The lecture, entitled The Tudors: Famous for Five Centuries, is part of this year’s Colston Research Symposium, a three-day meeting at the University which will bring together scholars from a wide range of disciplines to explore ‘Tudorism’ – the ways in which the Tudor period, its monarchs, its artistic expressions, and its cultural heroes (such as Holbein and Shakespeare) have been appropriated by later generations.
A concert of Tudor and 20th-century Tudorist music will also be given in the Wills Memorial Building on Friday 5 December. The hour-long concert by the Exultate Singers will include performances of Robert Carver and James MacMillan’s settings of the text O bone Jesu, Britten’s Gloriana Dances, excerpts from Vaughan Williams’ Mass in G minor and settings of Shakespeare texts. The concert is free and all are welcome.
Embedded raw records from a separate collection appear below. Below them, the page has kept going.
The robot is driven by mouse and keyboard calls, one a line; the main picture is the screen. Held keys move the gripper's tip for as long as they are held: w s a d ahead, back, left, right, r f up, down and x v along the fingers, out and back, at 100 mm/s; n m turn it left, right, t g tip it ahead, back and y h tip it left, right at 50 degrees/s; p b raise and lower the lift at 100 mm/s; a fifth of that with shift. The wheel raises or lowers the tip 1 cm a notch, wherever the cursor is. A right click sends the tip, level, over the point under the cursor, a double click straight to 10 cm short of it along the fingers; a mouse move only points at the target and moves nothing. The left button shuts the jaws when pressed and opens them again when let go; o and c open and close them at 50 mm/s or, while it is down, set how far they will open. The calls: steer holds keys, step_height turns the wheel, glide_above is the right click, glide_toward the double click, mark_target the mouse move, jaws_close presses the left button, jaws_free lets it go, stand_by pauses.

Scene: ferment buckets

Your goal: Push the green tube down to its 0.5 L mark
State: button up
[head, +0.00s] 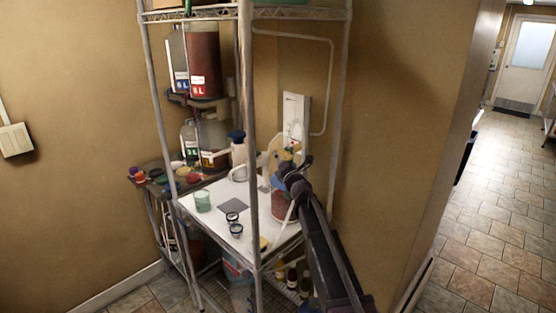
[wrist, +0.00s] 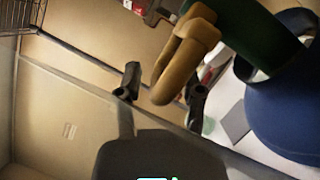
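My gripper (head: 290,172) is at the right side of the wire rack, in front of a cream round part with blue and yellow pieces on it. In the wrist view its two dark fingertips (wrist: 162,88) stand apart with a gap between them. A tan, hook-shaped piece (wrist: 185,55) shows at that gap; I cannot tell whether it touches a finger. It adjoins a dark green cylinder (wrist: 258,32), which may be the green tube, cut off by the top edge. No 0.5 L mark is readable. A big blue rounded part (wrist: 290,100) fills the right side.
The white worktop (head: 222,215) holds a pale green cup (head: 203,201), a grey square (head: 233,205) and small dark-rimmed cups (head: 236,230). Large labelled containers (head: 204,65) stand on a shelf behind. A rack post (head: 248,130) rises in front. Open tiled floor (head: 490,230) lies to the right.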

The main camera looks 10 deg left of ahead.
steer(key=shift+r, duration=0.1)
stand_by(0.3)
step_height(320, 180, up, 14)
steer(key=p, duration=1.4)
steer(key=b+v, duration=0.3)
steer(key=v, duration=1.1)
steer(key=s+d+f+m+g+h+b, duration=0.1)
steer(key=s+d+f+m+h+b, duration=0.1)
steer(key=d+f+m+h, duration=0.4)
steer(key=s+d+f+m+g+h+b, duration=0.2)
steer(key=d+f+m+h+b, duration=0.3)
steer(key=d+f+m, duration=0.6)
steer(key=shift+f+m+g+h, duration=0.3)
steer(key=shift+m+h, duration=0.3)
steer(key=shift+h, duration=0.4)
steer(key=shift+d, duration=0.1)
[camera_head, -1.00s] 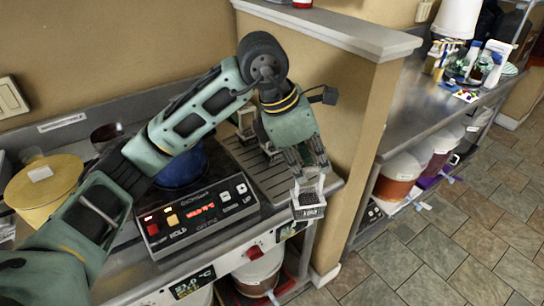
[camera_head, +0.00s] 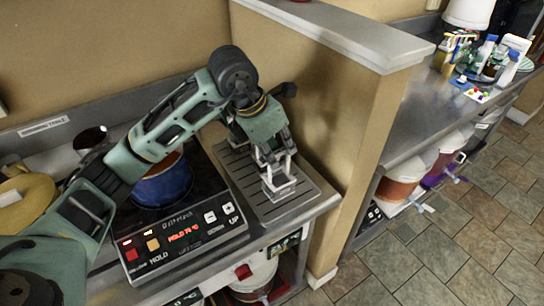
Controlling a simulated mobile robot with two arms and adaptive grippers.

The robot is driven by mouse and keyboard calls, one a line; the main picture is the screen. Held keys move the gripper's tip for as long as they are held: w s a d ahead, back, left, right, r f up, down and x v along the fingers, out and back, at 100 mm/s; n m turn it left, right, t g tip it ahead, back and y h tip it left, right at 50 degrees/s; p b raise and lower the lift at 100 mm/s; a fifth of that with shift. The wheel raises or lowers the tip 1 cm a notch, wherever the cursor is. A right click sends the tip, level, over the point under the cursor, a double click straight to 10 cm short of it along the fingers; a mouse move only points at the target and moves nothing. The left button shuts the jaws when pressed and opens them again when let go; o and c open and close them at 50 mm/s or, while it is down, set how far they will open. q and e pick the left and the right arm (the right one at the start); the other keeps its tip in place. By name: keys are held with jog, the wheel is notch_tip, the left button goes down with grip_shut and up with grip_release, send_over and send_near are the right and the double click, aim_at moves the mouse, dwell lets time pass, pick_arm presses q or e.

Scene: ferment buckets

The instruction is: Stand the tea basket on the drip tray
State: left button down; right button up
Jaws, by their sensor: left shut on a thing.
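The tea basket (camera_head: 279,187) is a small pale square frame with a dark mesh bottom. My left gripper (camera_head: 273,160) points down and is shut on its upper part. The basket looks upright and appears over the front half of the grey slatted drip tray (camera_head: 308,193). I cannot tell whether its bottom touches the slats. My left forearm and gripper hide much of the tray's back. My right gripper is not in view.
A control panel (camera_head: 180,238) with a lit display and a blue pot (camera_head: 163,182) stand left of the tray. A tan partition wall (camera_head: 345,130) rises to its right. A yellow round lid (camera_head: 25,200) is at far left.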

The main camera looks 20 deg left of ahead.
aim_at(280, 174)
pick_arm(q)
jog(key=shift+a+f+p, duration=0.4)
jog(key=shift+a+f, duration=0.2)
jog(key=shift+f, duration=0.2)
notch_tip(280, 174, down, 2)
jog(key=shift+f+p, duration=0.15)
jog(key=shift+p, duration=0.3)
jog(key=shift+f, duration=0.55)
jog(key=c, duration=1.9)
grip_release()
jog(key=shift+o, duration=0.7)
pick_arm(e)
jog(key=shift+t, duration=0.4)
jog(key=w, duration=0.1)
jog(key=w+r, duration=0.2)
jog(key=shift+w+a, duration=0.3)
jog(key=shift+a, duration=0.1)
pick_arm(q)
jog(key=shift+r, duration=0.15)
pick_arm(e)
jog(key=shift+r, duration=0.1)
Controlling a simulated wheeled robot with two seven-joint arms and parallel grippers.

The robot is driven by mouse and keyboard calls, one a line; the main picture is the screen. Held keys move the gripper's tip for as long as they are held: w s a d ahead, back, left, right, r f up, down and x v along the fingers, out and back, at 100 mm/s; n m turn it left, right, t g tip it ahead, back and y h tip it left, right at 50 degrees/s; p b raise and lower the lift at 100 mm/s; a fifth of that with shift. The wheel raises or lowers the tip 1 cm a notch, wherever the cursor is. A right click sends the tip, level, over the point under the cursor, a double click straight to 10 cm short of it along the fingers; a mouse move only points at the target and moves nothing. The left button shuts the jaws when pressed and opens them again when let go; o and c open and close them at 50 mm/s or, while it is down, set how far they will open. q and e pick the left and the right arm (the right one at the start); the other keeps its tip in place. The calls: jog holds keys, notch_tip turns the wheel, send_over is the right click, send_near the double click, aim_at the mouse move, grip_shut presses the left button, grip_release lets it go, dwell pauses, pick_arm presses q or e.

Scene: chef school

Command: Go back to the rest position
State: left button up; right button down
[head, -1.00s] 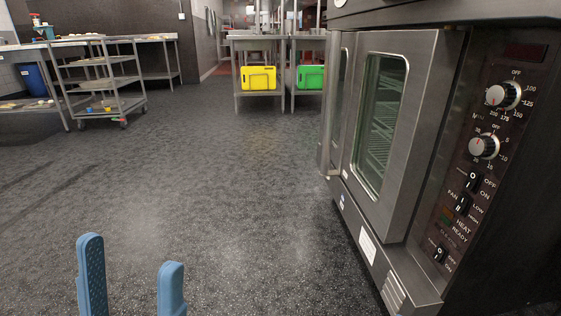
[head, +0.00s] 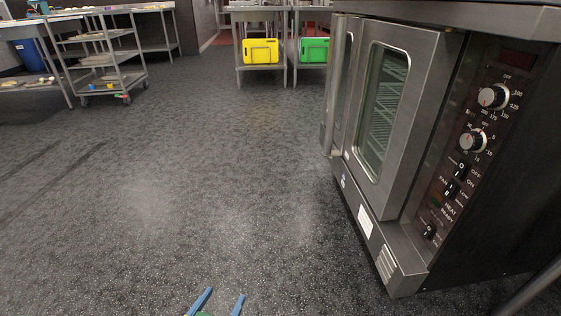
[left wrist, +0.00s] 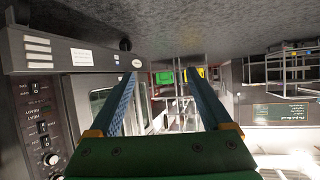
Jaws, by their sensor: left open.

The three-day symposium, entitled Tudorism: Historical Imagination and the Appropriation of the Sixteenth Century, is sponsored by the Colston Research Society and the British Academy, and directed by Dr Tania String and Professor Marcus Bull. The timing of the event anticipates the quincentenary of Henry VIII’s accession to the throne in April 1509.
Dr Tania String said: “Bristol is a highly appropriate place in which to explore the Tudors and Tudorism. It was a vibrant, active city during the reign of the Tudor monarchs. Queen Elizabeth famously visited the city and commented that St Mary Redcliffe was ‘the fairest, goodliest, most famous parish church in all England’.
“Bristol today is made up of many ‘Tudor Gothic’ architectural fantasies, including the building in which the symposium will be held, the Old Baptist College, now home to the University’s Department of History of Art and Department of Archaeology and Anthropology. The fan vaulting in the Wills Memorial Building is also an outstanding example of a direct appropriation of Tudor style.”
The concert by the Exultate Singers, conducted by David Ogden, will take place in the Great Hall of the Wills Memorial Building, Queen’s Road on Friday 5 December at 8.00 pm.
Dr David Starkey will deliver his lecture in the Great Hall of the Wills Memorial Building, Queen's Road on Saturday 6 December at 7.00 pm.